ROBERT SIEGEL, HOST:
The 19th century English writer Mary Ann Evans, known by her penname George Eliot, was once described as magnificently ugly. Her contemporary, American writer Henry James described her dull, gray eye and a huge mouth full of uneven teeth. But he went on to say that, quote, "In this vast ugliness resides a most powerful beauty."
James was not the only one to find Eliot enthralling. Rebecca Mead is out with a new book about George Eliot, specifically about the novel "Middlemarch." Here's Meg Wolitzer with a review.
MEG WOLITZER: The first time I tried to read "Middlemarch," I got 20 pages in and put it down. My teenage self was feeding at the time on Pearl S. Buck and "Go Ask Alice." "Middlemarch" seemed hard and dry.
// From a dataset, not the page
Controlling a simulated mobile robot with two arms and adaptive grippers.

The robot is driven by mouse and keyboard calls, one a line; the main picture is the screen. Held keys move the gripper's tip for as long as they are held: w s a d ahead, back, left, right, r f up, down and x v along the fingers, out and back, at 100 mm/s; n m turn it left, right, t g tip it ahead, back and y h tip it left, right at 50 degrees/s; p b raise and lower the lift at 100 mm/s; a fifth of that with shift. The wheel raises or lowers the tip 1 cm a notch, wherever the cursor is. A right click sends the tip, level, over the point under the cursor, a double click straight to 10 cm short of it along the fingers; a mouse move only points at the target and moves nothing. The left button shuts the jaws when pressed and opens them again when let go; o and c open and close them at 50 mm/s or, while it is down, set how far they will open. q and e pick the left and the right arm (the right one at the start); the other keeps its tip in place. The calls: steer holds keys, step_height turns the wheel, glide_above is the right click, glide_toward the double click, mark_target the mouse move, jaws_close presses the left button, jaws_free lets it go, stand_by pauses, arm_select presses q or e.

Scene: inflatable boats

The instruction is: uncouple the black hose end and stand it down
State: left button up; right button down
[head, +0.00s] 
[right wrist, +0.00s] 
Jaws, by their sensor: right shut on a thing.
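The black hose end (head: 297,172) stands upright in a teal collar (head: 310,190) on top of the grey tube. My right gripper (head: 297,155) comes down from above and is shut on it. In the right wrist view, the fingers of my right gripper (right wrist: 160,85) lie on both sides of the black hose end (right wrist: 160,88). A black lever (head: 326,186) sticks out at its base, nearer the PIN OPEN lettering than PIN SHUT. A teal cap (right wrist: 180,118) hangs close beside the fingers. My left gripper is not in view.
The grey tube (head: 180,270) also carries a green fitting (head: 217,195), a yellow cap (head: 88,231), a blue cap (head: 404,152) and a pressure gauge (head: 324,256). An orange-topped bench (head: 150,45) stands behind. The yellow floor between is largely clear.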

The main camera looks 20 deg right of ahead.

But then when I was older and less antsy, I tried it again. This time I was swept in.
Rebecca Mead never had my problem. Her first time out with "Middlemarch," she was 17. It became her touchstone. She re-read it at critical moments in her life, and she wrote about it, too. The result is her unusual and deeply felt new book, "My Life in Middlemarch." It's a mash-up of literary criticism, her own memoir and a biography of George Eliot.
Mead herself is a sympathetic narrator. We learn little bits about her seaside childhood, life at Oxford, love affairs, marriage. I really enjoyed these sections, and I would have been happy to read more of them. But she doesn't take up a lot of space with her own story, which is deliberate. The big figure here, the one whose presence dominates, is George Eliot.
Mary Ann Evans chose George as her pseudonym because it was the first name of her life partner, George Lewes. One early biographer speculated that the last name night might also honor him: To L, I owe it. Eliot. Also on display in the book is the heroine of "Middlemarch," Dorothea Brooke, and her terrible marriage to the Reverend Casaubon. It's been a long time since I read the novel, and my most recent encounter was in the form of a BBC mini-series.
But it doesn't matter. When Mead describes the characters, even minor ones who I forgot about, it was like being at a dinner party where a really smart person is talking about people I've never met. By the end of the meal, I felt like I knew them. Mead also describes her own experiences with the book, and she wrestles in a bigger way with what novels do, at least great ones, or what we do with them.
A book may not tell us how to live our own lives, she writes, but our own lives can teach us how to read a book. When she becomes a stepmother to a house full of boys, she searches "Middlemarch" for clues about how to step parent,and doesn't find any. But later, after she learns that Eliot also had stepsons, she realizes that experience infused the book with the idea of all that might be gained from opening one's heart wider.
She describes the theme of the novel as growing out of self-centeredness. And I got excited when I read that. And I thought, yes, yes, that's exactly what novels can do. She's writing about the power of fiction and the power of George Eliot. All of this brings up the obvious and very reasonable question: Do you have to have read "Middlemarch" to read "My Life in Middlemarch"?
I'm reminded of the old ad for rye bread that went, you don't have to be Jewish to love Levy's. And I'm certain that you don't have to read or re-read "Middlemarch" to love this extraordinary book. But I have the feeling that you'll probably want to anyway.
SIEGEL: The book is "My Life in Middlemarch" by Rebecca Mead. Our reviewer is author Meg Wolitzer. Her latest novel is "The Interestings."